In VBISAM, I have chosen to use a more logarithmic approach instead.

Thus, group-0 has <= 8 free bytes, group-1 has <= 32 free bytes, group-2
has <= 128 free bytes, group-3 has <= 512 free bytes, groiup-4 has <=
1024 free bytes.  THIS NEEDS TO BE TESTED WITH C-ISAM TO ASCERTAIN IF IT
WILL CONFUSE C-ISAM IN ANY DANGEROUS WAY.  When in 64-bit file I/O mode
(and thus 4096 byte nodes), I will use the values 16, 32, 64, 128, 256,
512, 1024, 2048 for group-0 thru group-7 respectively.  (Note that
64-bit mode has several additional groups!)

Hopefully, this will mean a better `bisection' algorithm that is more
`efficient' at saving space.

The format of a variable length data node is, at best, very messy. 
However, it has to be this messy in order to conform to the `standard'
set by the competition.  An important point to note is that the
references to other nodes are sometimes `operator overloaded' with a
slot number in the most significant bits.  (The overloading is 8-bits in
C-ISAM mode, 10-bits in 64-bit file I/O mode).  Given that a C-ISAM node
is 1024 bytes long (i.e. 10-bits), and given that it is impossible to
exceed 2GB with C-ISAM (31 bits), the use of the most significant 8 bits
for holding a slot number does not in any way impede storage capability.

Given that a 64-bit VBISAM node is 4096 bytes long (i.e. 12-bits), and
given that it is impossible to exceed 8192PB (PETABYTE) with C-ISAM (63
bits), the use of the most significant 10 bits for holding a slot number
does not in any way impede storage capability.

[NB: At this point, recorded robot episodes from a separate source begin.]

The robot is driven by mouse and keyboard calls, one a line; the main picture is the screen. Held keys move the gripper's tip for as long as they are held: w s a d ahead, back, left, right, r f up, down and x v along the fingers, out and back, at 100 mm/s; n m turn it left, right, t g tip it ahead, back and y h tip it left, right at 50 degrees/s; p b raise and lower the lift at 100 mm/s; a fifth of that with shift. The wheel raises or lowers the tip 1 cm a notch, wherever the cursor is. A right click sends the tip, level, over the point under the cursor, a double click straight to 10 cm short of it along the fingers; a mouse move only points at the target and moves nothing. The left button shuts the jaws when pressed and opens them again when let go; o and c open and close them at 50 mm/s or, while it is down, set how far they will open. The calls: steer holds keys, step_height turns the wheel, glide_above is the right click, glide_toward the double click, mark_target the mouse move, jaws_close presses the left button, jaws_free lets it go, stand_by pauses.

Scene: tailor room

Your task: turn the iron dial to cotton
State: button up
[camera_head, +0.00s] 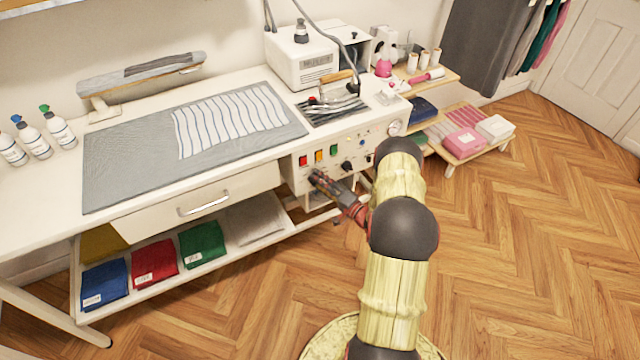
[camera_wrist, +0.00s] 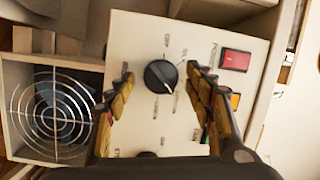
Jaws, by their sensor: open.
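A round black dial (camera_wrist: 160,76) with a pale pointer mark sits on the cream control panel (camera_wrist: 190,35) in the wrist view. The mark points to the lower right of that picture. Small labels ring the dial, too blurred to read surely. My gripper (camera_wrist: 160,73) is open, its two fingers on either side of the dial, with visible gaps. In the head view my gripper (camera_head: 318,177) is in front of the panel (camera_head: 376,139), beneath the iron (camera_head: 336,90) on its rest. There it hides part of the panel.
A second black knob (camera_wrist: 147,155) is partly visible at the bottom of the wrist view. A red switch (camera_wrist: 236,60) and an orange switch (camera_wrist: 234,102) lie right of the dial. A round fan grille (camera_wrist: 57,108) is at left. A drawer (camera_head: 200,203) is left of the panel.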

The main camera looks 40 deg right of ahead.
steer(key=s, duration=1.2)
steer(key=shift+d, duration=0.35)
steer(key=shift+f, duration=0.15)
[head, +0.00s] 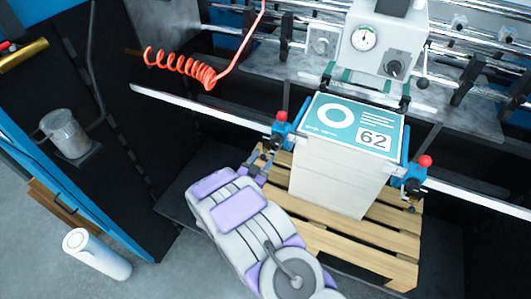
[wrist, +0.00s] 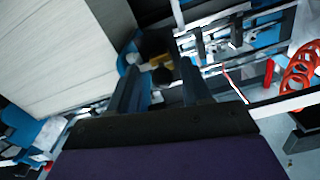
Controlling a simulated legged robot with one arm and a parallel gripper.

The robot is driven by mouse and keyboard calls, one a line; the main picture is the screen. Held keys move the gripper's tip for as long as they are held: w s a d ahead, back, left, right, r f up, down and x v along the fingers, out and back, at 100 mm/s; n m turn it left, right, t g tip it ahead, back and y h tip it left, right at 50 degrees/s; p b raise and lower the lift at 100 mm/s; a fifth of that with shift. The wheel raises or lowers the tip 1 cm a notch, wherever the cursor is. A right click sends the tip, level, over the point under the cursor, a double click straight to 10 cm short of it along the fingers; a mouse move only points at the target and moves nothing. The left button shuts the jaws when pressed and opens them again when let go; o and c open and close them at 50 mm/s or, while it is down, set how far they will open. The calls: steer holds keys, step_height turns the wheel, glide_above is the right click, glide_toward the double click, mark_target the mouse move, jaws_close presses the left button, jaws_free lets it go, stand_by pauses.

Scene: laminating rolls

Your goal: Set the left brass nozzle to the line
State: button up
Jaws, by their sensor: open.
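A tall stack of white sheets (head: 340,175) stands on a wooden pallet (head: 375,245), with a teal sheet marked 62 on top. At its left edge is a blue fixture with a red knob (head: 281,122). In the wrist view a small brass part (wrist: 160,61), which looks like the left nozzle, shows beside a dark round knob and a blue piece. My gripper (wrist: 160,78) is open, its two fingers on either side of the brass part in the picture; contact cannot be told. In the head view my gripper (head: 263,163) is just below the left fixture. No line can be made out.
A matching blue fixture with a red knob (head: 414,172) stands at the stack's right edge. An orange coiled hose (head: 182,65) hangs at upper left.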

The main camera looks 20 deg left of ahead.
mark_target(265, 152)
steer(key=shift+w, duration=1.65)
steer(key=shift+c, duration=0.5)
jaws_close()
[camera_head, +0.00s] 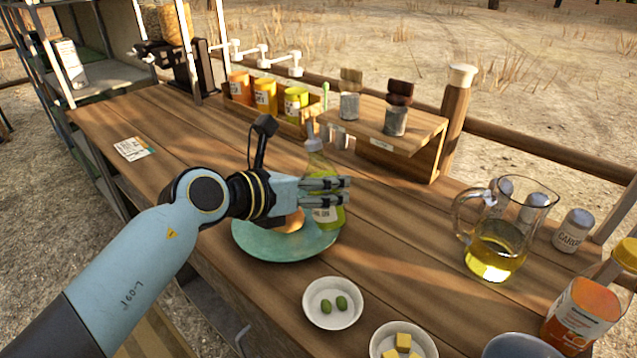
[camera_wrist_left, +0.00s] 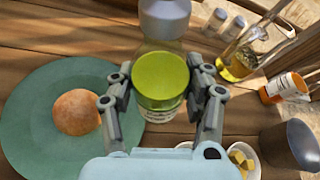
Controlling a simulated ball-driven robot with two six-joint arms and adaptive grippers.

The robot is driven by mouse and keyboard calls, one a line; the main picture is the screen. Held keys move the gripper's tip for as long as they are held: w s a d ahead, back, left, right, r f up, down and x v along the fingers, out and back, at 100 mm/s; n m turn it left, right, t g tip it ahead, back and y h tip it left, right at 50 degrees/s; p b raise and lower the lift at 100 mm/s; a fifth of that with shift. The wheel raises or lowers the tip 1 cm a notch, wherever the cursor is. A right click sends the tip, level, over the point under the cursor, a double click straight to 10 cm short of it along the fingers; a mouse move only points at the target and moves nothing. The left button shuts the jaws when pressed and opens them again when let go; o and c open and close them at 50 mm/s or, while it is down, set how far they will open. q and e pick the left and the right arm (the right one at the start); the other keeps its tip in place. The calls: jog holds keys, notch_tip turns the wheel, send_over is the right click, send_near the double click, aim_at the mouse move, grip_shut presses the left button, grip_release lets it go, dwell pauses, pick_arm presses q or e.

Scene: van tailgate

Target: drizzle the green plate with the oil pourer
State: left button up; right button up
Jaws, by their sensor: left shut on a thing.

In the case where the variable length data of any given row is too large
to fit in a single variable length data node, the system will always
write the initial component(s) into solitary nodes rather than squeezing
the data into (potentially hundreds) of variable length nodes with some
remaining space.  Only the tail of the variable length data can be mixed
with other tail data in a single variable length node.  This has the
effect of speeding processing of a row in that the minimum number of
nodes is used to hold the variable length data.  I suspect that C-ISAM
does likewise!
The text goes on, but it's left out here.